Rows about robot tasks
################
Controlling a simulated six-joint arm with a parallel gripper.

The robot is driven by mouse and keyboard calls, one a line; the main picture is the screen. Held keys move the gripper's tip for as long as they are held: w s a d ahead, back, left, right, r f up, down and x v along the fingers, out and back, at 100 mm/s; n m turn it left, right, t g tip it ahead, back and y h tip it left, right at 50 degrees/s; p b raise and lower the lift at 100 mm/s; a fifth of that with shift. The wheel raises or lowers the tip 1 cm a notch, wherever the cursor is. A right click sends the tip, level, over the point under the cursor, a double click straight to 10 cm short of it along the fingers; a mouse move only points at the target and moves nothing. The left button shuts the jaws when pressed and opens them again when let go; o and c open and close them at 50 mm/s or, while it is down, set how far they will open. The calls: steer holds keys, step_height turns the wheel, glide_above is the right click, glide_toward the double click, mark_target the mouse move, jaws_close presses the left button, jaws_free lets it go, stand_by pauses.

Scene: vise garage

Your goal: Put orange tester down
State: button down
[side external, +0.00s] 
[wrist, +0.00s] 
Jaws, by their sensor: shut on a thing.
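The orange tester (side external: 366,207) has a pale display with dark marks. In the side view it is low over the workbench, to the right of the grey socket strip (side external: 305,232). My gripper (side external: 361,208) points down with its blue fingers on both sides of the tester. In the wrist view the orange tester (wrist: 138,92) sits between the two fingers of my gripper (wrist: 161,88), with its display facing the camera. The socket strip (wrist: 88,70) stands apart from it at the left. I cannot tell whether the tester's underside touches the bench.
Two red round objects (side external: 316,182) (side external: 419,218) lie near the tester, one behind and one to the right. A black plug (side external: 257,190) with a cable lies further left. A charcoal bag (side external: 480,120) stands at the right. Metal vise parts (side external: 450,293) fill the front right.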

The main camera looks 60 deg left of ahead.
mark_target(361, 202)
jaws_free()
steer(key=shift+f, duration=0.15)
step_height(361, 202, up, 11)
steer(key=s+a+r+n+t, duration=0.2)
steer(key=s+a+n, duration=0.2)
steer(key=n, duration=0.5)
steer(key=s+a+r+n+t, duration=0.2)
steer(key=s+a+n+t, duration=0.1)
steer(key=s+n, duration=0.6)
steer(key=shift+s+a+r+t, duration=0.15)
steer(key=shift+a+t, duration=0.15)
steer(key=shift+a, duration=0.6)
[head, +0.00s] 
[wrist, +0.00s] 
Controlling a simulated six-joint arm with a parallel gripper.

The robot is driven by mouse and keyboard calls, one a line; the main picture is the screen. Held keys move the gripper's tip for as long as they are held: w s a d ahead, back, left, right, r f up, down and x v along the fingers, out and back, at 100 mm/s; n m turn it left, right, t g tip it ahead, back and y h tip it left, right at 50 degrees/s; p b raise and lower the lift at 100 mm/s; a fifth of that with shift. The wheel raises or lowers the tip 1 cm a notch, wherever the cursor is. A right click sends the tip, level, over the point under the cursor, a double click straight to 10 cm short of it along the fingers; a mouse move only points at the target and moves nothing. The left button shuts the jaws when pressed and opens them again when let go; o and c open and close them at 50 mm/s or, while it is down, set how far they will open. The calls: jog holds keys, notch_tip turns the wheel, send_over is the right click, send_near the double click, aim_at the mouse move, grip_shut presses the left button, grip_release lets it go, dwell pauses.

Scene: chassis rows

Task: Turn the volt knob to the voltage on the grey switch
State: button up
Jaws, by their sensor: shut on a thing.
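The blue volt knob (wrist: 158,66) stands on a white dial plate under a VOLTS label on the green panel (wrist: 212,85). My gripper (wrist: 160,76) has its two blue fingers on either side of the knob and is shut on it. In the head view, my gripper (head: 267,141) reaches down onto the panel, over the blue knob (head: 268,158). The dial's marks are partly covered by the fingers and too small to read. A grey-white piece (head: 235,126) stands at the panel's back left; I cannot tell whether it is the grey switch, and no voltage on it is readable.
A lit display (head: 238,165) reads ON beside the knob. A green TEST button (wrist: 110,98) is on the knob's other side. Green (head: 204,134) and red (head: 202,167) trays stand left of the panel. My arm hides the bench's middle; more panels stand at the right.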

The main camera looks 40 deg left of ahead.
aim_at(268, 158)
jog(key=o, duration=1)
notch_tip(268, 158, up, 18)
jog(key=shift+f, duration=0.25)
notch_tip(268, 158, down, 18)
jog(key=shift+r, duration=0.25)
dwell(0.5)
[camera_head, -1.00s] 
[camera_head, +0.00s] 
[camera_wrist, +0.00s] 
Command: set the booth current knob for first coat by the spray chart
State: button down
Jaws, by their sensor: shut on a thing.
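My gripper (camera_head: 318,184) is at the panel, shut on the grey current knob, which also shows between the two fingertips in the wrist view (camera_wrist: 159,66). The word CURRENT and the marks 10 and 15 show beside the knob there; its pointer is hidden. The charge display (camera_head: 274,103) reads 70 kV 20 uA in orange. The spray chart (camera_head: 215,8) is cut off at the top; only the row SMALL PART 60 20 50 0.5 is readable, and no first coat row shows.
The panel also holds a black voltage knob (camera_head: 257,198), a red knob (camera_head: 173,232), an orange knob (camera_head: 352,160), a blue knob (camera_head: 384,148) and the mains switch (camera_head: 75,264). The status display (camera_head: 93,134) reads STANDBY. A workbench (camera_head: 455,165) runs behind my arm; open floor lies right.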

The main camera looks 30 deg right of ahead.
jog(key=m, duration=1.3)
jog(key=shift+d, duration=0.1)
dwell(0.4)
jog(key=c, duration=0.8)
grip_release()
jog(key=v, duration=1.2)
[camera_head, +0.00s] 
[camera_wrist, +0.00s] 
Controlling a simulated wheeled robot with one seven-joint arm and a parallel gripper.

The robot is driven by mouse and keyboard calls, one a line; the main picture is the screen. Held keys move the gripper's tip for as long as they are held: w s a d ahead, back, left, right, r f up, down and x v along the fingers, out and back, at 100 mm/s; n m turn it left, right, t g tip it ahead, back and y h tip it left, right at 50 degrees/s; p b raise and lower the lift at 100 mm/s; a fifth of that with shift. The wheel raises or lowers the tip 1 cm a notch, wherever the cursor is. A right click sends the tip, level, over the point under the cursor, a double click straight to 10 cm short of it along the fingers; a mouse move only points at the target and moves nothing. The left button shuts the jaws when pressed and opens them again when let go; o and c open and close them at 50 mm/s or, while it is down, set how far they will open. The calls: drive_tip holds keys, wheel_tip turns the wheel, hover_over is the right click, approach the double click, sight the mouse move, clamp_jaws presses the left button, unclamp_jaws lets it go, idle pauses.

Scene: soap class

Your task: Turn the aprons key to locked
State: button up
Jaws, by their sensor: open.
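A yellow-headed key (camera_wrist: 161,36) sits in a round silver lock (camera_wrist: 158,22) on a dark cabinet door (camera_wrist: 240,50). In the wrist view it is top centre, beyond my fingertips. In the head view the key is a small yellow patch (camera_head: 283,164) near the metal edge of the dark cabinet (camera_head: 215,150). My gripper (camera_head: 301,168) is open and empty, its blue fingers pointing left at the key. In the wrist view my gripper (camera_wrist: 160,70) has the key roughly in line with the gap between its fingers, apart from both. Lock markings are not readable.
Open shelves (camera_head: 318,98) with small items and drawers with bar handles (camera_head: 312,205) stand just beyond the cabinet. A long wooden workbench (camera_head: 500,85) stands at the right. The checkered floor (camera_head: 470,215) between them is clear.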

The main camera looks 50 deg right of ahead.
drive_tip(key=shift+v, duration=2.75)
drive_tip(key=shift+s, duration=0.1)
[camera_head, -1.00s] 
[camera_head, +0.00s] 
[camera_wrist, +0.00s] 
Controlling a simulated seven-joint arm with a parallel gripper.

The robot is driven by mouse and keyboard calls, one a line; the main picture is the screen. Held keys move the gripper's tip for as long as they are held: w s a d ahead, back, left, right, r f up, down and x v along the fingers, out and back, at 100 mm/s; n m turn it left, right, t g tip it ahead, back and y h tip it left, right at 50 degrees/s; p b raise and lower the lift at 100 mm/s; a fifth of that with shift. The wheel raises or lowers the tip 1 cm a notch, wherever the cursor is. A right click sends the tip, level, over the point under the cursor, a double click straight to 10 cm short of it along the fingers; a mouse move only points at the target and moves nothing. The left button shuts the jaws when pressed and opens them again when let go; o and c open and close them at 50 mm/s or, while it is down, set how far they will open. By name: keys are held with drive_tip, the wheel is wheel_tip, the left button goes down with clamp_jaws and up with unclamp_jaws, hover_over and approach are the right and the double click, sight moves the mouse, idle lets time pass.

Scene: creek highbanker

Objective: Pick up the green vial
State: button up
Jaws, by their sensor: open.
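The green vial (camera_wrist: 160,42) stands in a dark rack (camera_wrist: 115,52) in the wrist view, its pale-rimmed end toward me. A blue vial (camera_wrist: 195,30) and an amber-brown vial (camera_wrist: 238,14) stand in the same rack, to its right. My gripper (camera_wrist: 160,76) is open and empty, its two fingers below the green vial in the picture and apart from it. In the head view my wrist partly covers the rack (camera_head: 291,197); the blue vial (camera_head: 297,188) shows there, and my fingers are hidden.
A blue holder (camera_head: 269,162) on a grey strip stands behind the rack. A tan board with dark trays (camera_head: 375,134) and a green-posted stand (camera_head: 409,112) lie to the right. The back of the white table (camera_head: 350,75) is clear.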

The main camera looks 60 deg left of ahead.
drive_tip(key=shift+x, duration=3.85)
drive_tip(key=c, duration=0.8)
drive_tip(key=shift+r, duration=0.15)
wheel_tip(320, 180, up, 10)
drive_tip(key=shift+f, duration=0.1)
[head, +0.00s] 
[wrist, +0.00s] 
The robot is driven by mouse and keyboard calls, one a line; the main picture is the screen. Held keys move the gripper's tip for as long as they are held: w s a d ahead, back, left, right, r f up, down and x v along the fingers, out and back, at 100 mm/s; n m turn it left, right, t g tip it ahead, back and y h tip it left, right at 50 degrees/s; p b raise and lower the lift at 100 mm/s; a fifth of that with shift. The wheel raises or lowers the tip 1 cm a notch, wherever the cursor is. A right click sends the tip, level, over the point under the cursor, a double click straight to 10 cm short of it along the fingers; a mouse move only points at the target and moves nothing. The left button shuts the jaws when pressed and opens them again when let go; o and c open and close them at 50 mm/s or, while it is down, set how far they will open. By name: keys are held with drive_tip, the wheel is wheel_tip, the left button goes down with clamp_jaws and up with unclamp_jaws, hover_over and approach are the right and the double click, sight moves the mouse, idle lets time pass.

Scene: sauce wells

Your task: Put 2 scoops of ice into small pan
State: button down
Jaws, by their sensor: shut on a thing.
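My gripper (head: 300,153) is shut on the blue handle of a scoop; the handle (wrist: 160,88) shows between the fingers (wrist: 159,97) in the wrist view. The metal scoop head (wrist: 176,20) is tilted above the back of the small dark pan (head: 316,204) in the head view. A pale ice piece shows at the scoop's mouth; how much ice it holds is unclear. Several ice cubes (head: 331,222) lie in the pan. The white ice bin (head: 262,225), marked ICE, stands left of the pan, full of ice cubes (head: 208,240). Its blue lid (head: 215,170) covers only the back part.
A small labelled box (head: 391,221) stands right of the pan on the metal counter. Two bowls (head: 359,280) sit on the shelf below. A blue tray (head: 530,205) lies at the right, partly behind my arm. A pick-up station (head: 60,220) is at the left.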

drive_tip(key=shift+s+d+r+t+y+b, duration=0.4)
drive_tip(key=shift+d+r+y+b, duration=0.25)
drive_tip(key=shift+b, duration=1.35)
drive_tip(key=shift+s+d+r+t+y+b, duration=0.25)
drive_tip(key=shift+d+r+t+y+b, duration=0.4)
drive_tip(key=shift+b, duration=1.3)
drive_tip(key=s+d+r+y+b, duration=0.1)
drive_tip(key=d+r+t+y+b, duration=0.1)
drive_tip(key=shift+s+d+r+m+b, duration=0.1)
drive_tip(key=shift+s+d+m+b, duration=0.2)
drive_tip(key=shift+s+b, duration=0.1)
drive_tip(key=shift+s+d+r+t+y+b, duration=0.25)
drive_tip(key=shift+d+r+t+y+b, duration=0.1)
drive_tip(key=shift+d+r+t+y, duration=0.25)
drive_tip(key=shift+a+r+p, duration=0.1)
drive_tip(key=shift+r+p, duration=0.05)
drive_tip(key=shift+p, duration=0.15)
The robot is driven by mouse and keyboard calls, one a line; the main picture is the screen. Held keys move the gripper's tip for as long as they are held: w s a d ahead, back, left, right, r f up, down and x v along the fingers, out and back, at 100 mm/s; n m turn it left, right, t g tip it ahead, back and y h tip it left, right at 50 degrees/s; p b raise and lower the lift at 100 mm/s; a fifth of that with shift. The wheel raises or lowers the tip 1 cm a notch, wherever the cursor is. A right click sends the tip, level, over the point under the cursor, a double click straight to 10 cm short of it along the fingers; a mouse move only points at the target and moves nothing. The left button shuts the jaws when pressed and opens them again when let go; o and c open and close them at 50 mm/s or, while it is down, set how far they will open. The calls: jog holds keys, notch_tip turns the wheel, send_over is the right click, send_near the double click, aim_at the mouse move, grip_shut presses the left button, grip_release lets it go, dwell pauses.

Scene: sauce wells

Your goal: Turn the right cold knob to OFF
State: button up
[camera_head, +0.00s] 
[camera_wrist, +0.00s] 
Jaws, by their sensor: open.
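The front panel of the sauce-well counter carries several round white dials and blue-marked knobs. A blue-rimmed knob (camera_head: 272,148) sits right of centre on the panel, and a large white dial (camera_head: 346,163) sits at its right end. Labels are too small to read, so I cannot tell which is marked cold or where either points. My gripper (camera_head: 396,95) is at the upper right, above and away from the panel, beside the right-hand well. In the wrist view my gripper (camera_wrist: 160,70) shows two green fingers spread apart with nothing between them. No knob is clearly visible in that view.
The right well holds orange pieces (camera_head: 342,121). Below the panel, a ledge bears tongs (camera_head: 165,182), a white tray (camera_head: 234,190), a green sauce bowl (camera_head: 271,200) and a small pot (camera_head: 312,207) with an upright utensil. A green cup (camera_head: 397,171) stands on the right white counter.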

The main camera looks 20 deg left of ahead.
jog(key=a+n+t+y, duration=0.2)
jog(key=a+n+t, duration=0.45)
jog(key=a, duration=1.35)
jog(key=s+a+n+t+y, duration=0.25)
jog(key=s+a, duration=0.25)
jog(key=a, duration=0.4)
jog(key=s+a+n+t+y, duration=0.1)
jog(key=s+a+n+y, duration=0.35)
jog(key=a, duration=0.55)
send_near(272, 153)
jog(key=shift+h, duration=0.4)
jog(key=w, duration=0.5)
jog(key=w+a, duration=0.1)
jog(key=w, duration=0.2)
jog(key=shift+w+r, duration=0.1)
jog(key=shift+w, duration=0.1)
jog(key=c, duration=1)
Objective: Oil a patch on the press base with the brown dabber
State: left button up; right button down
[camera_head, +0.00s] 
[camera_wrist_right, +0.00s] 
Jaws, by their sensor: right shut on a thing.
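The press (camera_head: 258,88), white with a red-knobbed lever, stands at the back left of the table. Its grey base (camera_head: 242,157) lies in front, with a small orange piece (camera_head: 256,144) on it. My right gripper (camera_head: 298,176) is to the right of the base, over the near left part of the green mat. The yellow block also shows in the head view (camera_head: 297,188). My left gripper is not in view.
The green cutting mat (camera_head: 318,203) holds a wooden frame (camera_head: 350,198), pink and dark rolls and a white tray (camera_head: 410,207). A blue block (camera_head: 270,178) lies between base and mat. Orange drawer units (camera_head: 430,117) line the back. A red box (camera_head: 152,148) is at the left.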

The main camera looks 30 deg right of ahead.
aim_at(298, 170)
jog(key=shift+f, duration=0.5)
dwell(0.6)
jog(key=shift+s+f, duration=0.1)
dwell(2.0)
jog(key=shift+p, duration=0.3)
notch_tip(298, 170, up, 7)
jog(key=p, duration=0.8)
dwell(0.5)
################
Given problem. Return verbatim the lines that run from the line containing "Objective: Oil a" through the line containing "[camera_wrist_right, +0.00s]", inclusive.

Solved problem.
Objective: Oil a patch on the press base with the brown dabber
State: left button up; right button down
[camera_head, +0.00s] 
[camera_wrist_right, +0.00s] 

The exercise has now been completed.